Aim of the task
Set down the final stretch of the data, from the line that holds "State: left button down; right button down" through the last line, both included, with pictures left out.

Provided material
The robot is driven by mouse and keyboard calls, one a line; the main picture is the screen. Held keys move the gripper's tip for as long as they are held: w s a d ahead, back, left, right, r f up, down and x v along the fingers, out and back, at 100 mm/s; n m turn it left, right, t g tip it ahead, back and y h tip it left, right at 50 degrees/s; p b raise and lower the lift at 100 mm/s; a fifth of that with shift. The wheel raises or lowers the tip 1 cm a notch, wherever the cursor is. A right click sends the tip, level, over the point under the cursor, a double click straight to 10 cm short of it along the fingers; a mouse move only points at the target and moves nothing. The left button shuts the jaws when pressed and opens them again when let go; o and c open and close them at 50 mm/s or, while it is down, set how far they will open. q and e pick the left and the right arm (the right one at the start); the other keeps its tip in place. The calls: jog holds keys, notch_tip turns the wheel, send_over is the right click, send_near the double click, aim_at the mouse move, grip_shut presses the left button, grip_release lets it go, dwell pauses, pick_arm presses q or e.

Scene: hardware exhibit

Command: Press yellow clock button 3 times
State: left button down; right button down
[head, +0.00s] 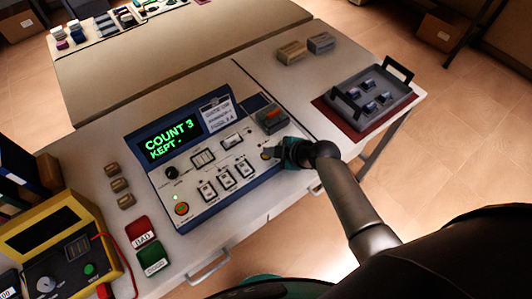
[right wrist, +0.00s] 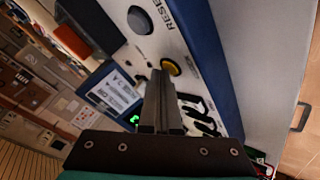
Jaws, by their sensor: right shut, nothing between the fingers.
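The test panel (head: 215,150) is a white and blue console on the table. Its green display (head: 170,138) reads "COUNT 3" and "KEPT -". The yellow button (head: 265,155) is at the panel's right side, partly hidden by my right gripper (head: 277,154). In the right wrist view the yellow button (right wrist: 171,66) is round with a dark ring. My right gripper's closed fingertips (right wrist: 162,76) are right beside it in that view. The fingers are shut and empty; I cannot tell whether they touch the button. My left gripper is not in view.
A grey RESET button (right wrist: 140,20) is close to the yellow one. The panel also has a red button (head: 182,208), a black knob (head: 171,172) and several switches. A grey tray (head: 372,95) stands to the right. A yellow meter (head: 62,250) stands at left.

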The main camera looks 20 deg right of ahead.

Result for this task
State: left button down; right button down
[head, +0.00s] 
[right wrist, +0.00s] 
Jaws, by their sensor: right shut, nothing between the fingers.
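The test panel (head: 215,150) is a white and blue console on the table. Its green display (head: 170,138) reads "COUNT 3" and "KEPT -". The yellow button (head: 265,155) is at the panel's right side, partly hidden by my right gripper (head: 277,154). In the right wrist view the yellow button (right wrist: 171,66) is round with a dark ring. My right gripper's closed fingertips (right wrist: 162,76) are right beside it in that view. The fingers are shut and empty; I cannot tell whether they touch the button. My left gripper is not in view.
A grey RESET button (right wrist: 140,20) is close to the yellow one. The panel also has a red button (head: 182,208), a black knob (head: 171,172) and several switches. A grey tray (head: 372,95) stands to the right. A yellow meter (head: 62,250) stands at left.

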The main camera looks 20 deg right of ahead.

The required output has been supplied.